# GIVEN REQUEST
Lines containing the word "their" are to be located and copied.

# COLLECTED MATERIAL
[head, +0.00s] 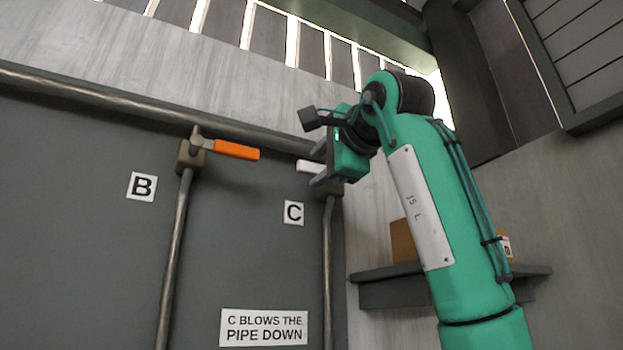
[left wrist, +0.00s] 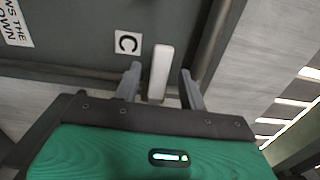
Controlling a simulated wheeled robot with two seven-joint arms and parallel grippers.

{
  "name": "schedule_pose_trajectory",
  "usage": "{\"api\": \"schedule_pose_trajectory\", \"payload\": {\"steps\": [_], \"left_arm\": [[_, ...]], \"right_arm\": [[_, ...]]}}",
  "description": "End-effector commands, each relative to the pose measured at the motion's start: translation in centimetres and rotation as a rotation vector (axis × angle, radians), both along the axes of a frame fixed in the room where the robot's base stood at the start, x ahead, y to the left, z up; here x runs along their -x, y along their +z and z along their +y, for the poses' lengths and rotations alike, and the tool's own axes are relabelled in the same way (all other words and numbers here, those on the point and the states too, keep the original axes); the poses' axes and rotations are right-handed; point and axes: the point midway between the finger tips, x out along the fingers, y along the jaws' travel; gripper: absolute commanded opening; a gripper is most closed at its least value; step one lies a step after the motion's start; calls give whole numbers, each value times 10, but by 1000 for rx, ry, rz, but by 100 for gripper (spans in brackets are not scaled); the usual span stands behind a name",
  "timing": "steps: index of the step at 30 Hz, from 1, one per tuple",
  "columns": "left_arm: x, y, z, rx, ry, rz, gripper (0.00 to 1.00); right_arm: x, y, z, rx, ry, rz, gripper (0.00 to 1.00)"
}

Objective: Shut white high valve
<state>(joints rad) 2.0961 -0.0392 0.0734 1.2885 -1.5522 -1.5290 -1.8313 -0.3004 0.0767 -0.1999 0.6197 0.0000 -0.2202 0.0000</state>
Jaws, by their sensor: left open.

# SOLUTION
  "description": "End-effector commands, each relative to the pose measured at the motion's start: translation in centimetres and rotation as a rotation vector (axis × angle, radians), both along the axes of a frame fixed in the room where the robot's base stood at the start, x ahead, y to the left, z up; here x runs along their -x, y along their +z and z along their +y, for the poses' lengths and rotations alike, and the tool's own axes are relabelled in the same way (all other words and numbers here, those on the point and the states too, keep the original axes); the poses' axes and rotations are right-handed; point and axes: the point midway between the finger tips, x out along the fingers, y along the jaws' travel; gripper: absolute commanded opening; a gripper is most closed at its least value; step one lies a step after the motion's start; calls give whole numbers, each value times 10, but by 1000 for rx, ry, rz, but by 100 for gripper (spans in brackets are not scaled); the usual span stands behind a name",
Jaws, by their sensor: left open.

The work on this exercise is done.